Has it always been like this? No. This is one of the FCRA changes made around 1997. There's no grandfathering either, so just because you've been pulling credit reports on existing employees doesn't mean you can continue to do so. Unless you have made the required disclosure in a separate document, and obtained the written consent of the individual, you cannot pull a credit report for employment purposes.

Make sure this disclosure and consent procedure is incorporated into your employment application process for prospective employees. To cover existing employees, if you haven't already done so, you may want to provide a disclosure to all current employees, along with a cover memo requesting they sign and return the consent form.
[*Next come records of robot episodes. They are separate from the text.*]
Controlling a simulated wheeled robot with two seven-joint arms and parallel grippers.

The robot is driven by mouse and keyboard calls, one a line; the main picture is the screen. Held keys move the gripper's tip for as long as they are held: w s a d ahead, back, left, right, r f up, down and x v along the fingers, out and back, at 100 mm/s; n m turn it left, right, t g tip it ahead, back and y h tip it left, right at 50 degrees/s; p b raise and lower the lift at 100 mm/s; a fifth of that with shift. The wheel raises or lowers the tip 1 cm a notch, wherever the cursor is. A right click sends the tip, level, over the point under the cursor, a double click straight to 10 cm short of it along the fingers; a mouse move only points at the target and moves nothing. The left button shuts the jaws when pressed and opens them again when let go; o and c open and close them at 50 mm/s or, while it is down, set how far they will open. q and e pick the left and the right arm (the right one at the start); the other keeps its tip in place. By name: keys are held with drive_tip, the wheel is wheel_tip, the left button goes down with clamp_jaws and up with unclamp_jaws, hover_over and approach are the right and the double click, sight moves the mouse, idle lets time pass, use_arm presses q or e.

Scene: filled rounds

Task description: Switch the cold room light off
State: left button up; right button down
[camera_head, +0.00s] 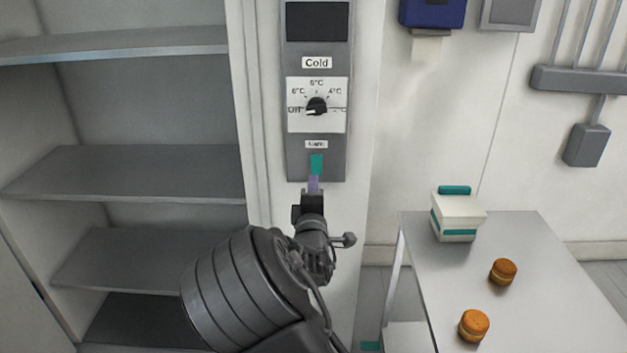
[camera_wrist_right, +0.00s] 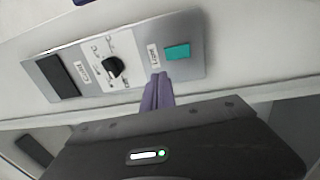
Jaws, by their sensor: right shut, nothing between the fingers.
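The light switch (camera_head: 316,163) is a small teal rocker below the label "Light" on the grey control panel (camera_head: 296,159). It also shows in the right wrist view (camera_wrist_right: 177,52), just beyond the fingertips and to their right. My right gripper (camera_head: 313,184) is shut and empty, its purple fingers just below the switch in the head view. In the right wrist view the fingers (camera_wrist_right: 159,80) point at the panel near the switch. I cannot tell whether they touch it. My left gripper is not in view.
A black dial (camera_head: 317,105) with temperature marks sits above the switch, under a dark display (camera_head: 317,21). Empty grey shelves (camera_head: 130,172) stand on the left. A metal table (camera_head: 520,285) on the right holds a white and teal box (camera_head: 458,217) and two filled rounds (camera_head: 503,271).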

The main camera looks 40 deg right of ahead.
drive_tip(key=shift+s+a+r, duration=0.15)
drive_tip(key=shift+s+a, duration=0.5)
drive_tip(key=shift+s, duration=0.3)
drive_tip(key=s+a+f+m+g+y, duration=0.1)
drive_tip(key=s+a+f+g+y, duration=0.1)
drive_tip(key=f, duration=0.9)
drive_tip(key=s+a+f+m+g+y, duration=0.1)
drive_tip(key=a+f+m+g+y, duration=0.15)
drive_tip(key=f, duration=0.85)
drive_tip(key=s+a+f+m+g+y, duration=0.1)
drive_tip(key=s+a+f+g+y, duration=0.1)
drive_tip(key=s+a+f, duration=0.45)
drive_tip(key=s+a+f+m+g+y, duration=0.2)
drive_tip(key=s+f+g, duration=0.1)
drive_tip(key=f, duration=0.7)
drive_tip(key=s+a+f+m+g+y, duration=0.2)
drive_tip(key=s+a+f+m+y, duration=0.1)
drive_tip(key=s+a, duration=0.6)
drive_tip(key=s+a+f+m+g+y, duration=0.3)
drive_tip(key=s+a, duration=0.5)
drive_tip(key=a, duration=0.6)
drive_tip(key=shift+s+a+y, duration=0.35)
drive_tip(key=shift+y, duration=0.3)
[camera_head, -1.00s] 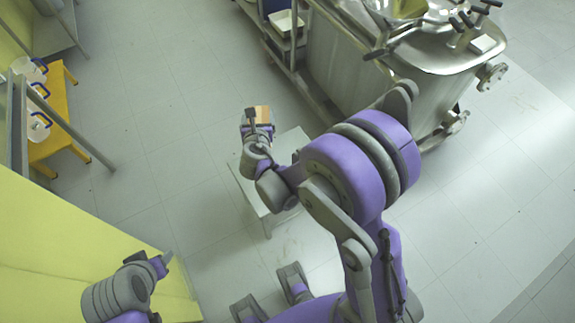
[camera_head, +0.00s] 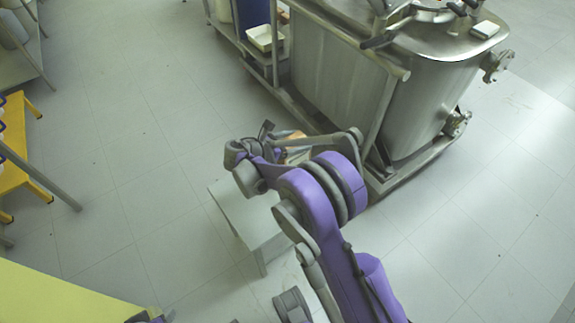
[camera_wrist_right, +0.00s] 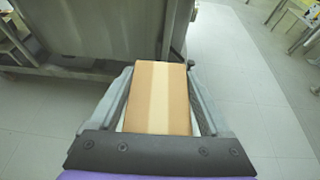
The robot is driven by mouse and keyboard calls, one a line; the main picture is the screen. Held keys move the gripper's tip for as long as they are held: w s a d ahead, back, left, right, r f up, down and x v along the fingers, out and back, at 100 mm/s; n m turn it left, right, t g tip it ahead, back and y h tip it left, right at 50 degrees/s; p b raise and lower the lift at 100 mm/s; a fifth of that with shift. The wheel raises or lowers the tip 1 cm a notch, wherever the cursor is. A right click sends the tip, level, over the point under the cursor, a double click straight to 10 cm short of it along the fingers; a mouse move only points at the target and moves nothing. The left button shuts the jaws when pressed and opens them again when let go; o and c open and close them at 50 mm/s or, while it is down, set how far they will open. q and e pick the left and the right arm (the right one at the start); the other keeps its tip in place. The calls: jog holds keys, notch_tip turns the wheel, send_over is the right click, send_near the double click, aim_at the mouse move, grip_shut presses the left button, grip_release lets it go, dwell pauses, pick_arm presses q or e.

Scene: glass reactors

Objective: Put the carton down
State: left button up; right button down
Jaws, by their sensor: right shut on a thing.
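The carton (camera_wrist_right: 157,98) is a brown box with a paler tape strip, between the two fingers of my right gripper (camera_wrist_right: 158,88) in the right wrist view. The gripper is shut on it. In the head view the carton (camera_head: 295,147) shows only partly, behind my right arm and beside the metal vessel's frame. What is under it is hidden there; in the wrist view floor lies beyond it. A bit of my left gripper (camera_head: 150,316) shows at the bottom edge of the head view, too cut off to tell its jaws.
A low grey table (camera_head: 235,212) stands under and left of my right arm, its visible top bare. A large steel vessel (camera_head: 340,75) on a wheeled frame stands close by. A yellow stool (camera_head: 15,145) is far left. Open floor lies between.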

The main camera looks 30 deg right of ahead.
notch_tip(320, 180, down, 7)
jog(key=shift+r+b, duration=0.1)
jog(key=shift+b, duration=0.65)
Word the authorization in such a way that it makes it clear you have a continuing right to pull the report during the course of the individual's employment.
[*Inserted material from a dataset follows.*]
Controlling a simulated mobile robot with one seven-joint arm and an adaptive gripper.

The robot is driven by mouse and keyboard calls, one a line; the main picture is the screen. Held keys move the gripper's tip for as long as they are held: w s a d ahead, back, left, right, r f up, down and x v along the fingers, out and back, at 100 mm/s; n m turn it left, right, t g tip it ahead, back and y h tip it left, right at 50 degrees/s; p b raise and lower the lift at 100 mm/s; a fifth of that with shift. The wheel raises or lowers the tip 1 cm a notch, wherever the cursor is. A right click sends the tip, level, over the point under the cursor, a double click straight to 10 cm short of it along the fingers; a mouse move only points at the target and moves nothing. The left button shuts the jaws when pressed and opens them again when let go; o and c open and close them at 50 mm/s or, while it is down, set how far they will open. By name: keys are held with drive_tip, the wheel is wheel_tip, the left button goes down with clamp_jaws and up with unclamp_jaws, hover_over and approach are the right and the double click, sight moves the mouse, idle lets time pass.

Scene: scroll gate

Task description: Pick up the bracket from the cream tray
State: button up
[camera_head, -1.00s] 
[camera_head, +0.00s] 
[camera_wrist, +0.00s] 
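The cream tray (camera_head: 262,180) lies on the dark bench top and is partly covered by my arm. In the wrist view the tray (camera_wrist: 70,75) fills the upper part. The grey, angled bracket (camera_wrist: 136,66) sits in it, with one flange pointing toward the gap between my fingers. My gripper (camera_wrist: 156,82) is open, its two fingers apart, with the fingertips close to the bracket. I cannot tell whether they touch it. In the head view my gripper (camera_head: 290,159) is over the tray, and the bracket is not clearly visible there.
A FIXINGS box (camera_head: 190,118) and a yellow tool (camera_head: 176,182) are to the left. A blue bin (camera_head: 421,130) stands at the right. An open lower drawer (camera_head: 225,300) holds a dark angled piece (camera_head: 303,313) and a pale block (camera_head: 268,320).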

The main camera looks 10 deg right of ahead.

Keep in mind that if you obtain a consumer report for employment purposes, before taking any adverse action based in whole or in part on the report, you must provide to the individual to whom the report relates--
  1. a copy of the report; and
  2. a description in writing of the rights of the consumer under section 609(c)(3) of the FCRA.
Final Tips
  • Make sure everyone within your institution understands the limitations on pulling credit reports and does not deviate from your procedures.
  • Be sure the permissible purpose for pulling a credit report is apparent from your documentation.
  • To guard against fraud or violations of FCRA, compare the list of credit reports you are billed for with those that you know were requested.
  • Determine how you can modify your procedures to obtain written consent to pull credit reports on individuals who are the principal, owner, or officer of a business credit applicant if you believe that information would aid you in your decision-making.
Fair Credit Reporting Act
FTC's original Tatelbaum letter
Regulators' Request for Reconsideration
Tatelbaum2 (The FTC's Reply)
More discussion on the issues

Originally appeared in the Oklahoma Bankers Association Compliance Informer.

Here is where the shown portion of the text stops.